Nor was I the only one who noticed Pelosi's odd facial expression. The Instapundit, Glenn Reynolds, said: "Bush looks better now that the Democratic reply is on. Nancy Pelosi's unblinking, wide-eyed stare-into-the-camera delivery is just creepy. ("Please meet my captors' demands.")" Roger Simon's wife, screenwriter Sheryl Longin, has another reaction: "Botox." In fact, a number of Simon's readers said the same thing in his comments section along with another possibility, summed up nicely, if pruriently, by this comment: "Pelosi must be about one face lift away from having a beard."
The Elder, at Fraters Libertas, scolds Saint Paul for violating the non-compete clause in his (I'm certain) highly lucrative blogging contract and then follows with this description of Pelosi: "Finally, Nancy Pelosi WTF? She is one scary looking broad. With those eyes she looked like an freakin' barn owl. I almost expected her to swoop out of her chair and snag a field mouse (or Tom Daschle) in her talons at any moment."

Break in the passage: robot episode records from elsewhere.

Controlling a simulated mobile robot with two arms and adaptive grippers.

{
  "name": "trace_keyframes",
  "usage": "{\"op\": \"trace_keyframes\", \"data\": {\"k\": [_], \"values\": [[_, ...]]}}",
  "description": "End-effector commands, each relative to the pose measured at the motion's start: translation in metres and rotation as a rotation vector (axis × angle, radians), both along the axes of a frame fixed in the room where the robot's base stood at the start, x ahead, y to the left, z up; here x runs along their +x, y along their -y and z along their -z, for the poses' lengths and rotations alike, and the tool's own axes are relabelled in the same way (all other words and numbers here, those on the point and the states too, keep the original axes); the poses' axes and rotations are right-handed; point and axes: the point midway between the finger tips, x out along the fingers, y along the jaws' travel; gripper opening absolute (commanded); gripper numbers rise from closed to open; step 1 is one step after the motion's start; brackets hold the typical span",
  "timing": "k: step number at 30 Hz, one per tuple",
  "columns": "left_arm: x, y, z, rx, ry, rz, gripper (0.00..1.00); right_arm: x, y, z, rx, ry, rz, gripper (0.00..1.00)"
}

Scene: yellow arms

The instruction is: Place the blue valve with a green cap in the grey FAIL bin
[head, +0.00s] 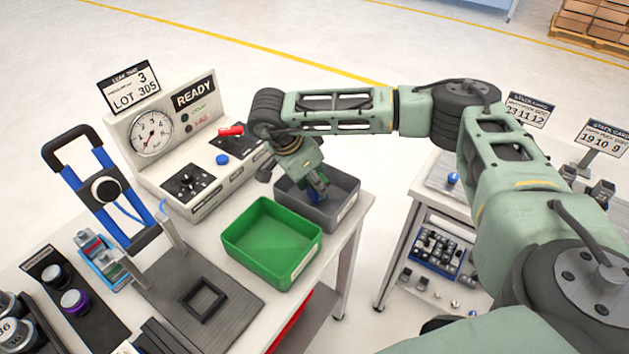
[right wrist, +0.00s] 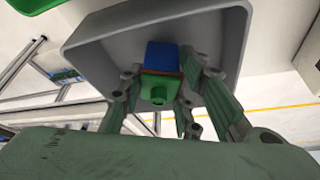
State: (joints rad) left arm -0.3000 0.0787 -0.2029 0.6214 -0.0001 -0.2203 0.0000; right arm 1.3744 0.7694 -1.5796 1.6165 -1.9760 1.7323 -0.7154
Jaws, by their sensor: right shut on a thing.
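The blue valve with a green cap shows in the right wrist view, its blue body (right wrist: 162,55) and green cap (right wrist: 158,90) between my right gripper's fingers. My right gripper (right wrist: 160,92) is shut on it. In the head view my right gripper (head: 316,190) is over the grey bin (head: 342,200), with a bit of the valve visible low at the fingers. The right wrist view shows the grey bin (right wrist: 95,50) around and behind the valve. I cannot tell whether the valve touches the bin floor. My left gripper is not in view.
A green bin (head: 270,243) stands just left of the grey bin. Behind is a test console (head: 180,140) with a gauge and READY sign. A blue-framed press (head: 105,190) and dark fixture plate (head: 203,298) are at left. A second table (head: 430,185) stands at right.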

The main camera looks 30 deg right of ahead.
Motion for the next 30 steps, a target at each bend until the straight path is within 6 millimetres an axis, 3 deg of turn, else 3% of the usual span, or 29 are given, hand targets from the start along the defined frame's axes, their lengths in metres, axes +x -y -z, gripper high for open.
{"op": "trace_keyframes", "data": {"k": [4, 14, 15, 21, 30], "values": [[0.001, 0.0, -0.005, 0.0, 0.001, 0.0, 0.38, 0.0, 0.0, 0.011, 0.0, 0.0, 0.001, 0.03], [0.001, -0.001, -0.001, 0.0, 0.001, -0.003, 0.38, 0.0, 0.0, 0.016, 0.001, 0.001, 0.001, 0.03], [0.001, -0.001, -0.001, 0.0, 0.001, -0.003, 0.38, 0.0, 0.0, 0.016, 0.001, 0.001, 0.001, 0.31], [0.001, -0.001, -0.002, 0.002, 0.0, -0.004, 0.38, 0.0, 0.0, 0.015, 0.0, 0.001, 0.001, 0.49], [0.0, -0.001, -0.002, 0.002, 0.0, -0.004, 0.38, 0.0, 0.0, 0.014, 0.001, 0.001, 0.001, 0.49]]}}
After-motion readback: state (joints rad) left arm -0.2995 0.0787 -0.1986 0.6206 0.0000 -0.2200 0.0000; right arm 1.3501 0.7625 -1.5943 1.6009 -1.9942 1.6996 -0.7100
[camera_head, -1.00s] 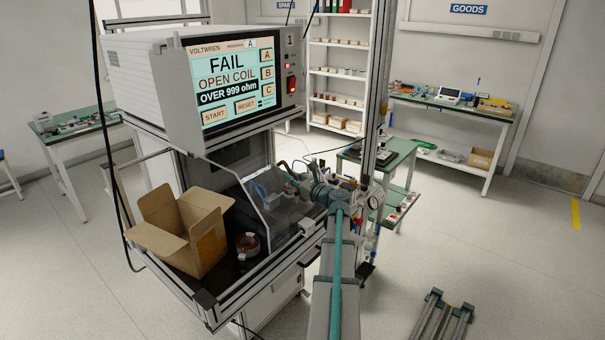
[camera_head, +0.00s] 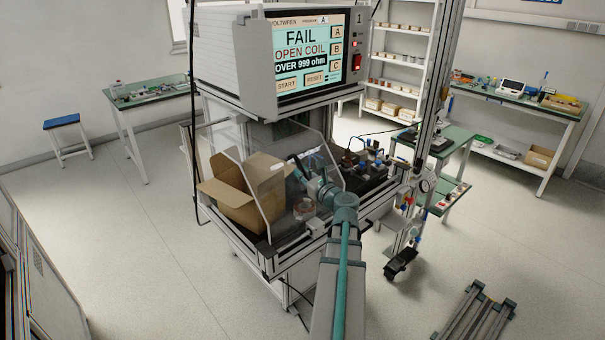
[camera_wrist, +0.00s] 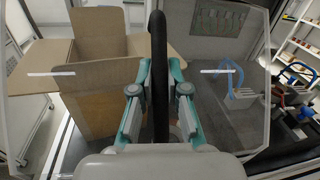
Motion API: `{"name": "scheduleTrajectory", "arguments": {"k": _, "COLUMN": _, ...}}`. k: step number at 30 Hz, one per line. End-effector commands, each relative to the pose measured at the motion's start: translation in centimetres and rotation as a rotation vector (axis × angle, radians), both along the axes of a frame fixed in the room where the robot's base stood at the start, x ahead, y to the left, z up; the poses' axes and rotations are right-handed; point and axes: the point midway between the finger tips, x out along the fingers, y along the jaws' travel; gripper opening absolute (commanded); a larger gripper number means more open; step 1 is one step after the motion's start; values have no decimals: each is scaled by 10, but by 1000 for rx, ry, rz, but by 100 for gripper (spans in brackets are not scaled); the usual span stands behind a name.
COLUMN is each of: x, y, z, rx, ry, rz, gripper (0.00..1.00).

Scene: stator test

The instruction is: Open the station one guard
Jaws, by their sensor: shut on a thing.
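The station one guard is a clear panel (camera_head: 290,143) on the front of the test bench, under the tester marked 1. The wrist view shows the clear panel (camera_wrist: 222,105) filling most of the picture, with an upright black bar handle (camera_wrist: 159,45). My gripper (camera_wrist: 160,72) has a finger on each side of this handle and is shut on it. In the head view my gripper (camera_head: 300,168) is small and its fingers are hard to make out.
An open cardboard box (camera_head: 245,190) stands on the bench's left side, behind the panel. The test fixture (camera_head: 368,168) at right is uncovered by the panel. The tester (camera_head: 310,55) reads FAIL, OPEN COIL. A steel post (camera_head: 437,90) and gauge (camera_head: 428,185) stand at right.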

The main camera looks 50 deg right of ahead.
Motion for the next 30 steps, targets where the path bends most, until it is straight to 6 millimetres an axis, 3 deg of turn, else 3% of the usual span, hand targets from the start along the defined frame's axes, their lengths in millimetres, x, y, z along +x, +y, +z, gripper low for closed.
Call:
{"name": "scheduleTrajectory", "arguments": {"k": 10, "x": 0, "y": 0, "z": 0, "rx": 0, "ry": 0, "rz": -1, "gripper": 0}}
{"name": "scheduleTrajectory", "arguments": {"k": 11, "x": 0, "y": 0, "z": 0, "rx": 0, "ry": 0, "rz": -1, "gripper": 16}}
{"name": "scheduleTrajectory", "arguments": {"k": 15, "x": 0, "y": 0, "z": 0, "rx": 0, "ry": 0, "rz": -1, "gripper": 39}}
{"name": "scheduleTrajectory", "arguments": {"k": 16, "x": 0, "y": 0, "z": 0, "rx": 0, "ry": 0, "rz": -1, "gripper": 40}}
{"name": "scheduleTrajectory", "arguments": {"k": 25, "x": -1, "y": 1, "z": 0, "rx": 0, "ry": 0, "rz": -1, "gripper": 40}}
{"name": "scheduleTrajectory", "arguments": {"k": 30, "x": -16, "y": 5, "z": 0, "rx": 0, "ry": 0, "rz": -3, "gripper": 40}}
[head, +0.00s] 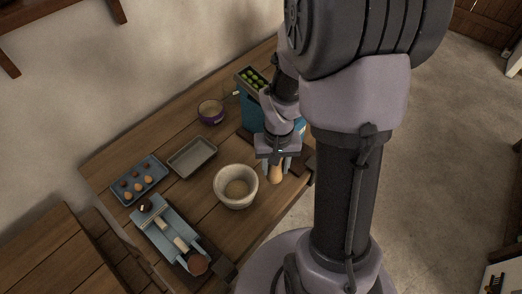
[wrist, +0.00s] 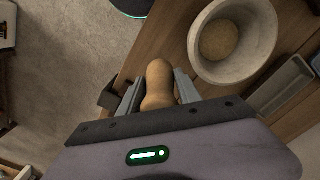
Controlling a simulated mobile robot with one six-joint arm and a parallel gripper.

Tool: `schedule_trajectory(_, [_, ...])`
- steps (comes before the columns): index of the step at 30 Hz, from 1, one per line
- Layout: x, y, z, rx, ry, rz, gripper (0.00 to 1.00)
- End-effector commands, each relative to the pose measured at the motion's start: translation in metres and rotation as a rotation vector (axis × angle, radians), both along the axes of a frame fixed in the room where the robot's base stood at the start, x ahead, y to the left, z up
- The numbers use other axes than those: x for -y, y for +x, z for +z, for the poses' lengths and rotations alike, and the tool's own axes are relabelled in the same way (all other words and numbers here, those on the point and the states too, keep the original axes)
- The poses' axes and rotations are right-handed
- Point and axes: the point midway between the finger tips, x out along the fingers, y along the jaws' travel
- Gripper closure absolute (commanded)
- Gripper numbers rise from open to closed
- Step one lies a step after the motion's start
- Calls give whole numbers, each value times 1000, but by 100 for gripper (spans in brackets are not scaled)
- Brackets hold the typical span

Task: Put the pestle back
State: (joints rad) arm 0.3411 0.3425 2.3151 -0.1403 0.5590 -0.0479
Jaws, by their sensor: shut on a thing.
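The pestle (head: 276,175) is a tan, wooden-looking piece with a rounded end. My gripper (head: 274,165) is shut on it and holds it beside the mortar, near the table's edge. In the wrist view, the pestle (wrist: 158,84) sits between the two grey fingers of my gripper (wrist: 157,92), its rounded end pointing away from the wrist. The mortar (head: 222,196) is a pale bowl with a brown, grainy filling, just left of the pestle. In the wrist view, the mortar (wrist: 200,50) stands to the upper right, apart from the pestle. The pestle's other end is hidden by my gripper.
A blue rack (head: 152,232) with several utensils lies at the table's front left. A blue crate (head: 246,115) with green items is behind my arm.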

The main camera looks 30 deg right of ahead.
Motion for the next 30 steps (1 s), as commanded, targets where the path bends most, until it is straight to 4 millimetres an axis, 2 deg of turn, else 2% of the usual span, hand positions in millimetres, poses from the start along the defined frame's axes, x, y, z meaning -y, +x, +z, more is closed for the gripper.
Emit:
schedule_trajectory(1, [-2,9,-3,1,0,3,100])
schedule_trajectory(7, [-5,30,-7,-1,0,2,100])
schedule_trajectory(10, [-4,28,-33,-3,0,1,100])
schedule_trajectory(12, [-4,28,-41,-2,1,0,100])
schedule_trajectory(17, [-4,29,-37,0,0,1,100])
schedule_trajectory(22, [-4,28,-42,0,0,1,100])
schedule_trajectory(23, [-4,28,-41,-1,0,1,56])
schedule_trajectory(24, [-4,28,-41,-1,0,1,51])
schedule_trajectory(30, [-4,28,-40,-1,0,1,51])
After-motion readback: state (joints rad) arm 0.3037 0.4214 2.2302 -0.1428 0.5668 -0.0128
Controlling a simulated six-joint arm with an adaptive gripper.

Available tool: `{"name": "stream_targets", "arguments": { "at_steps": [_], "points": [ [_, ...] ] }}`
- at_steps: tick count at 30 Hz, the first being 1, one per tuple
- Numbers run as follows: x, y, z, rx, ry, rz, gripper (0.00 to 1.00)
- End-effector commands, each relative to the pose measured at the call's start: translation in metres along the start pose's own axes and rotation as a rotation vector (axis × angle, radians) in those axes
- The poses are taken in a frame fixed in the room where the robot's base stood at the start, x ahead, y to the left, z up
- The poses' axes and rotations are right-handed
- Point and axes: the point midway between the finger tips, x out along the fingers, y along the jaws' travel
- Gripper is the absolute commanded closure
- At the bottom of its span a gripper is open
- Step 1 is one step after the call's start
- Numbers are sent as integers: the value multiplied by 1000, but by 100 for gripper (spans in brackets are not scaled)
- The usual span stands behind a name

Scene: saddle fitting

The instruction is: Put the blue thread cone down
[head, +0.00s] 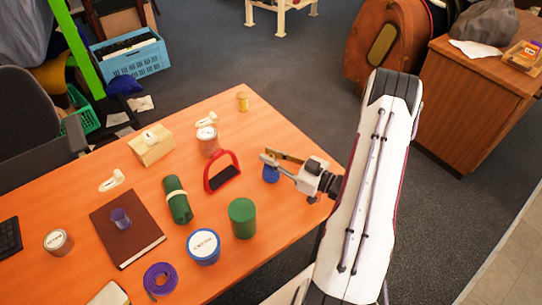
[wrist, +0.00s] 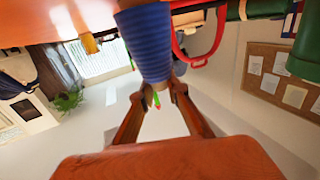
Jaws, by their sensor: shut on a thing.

Finally, Jay Reding at least has the good manners to feel badly about focusing on Pelosi's appearance ... but still notes this, which can serve as a wrap-up:
Pelosi looks like a victim of a bad botox operation... granted, that's rather superficial, but it's also distracting. Her eyebrows are locked in a continued raise. Her delivery is atrocious and canned. If this is the best the Democrats can do, they're screwed.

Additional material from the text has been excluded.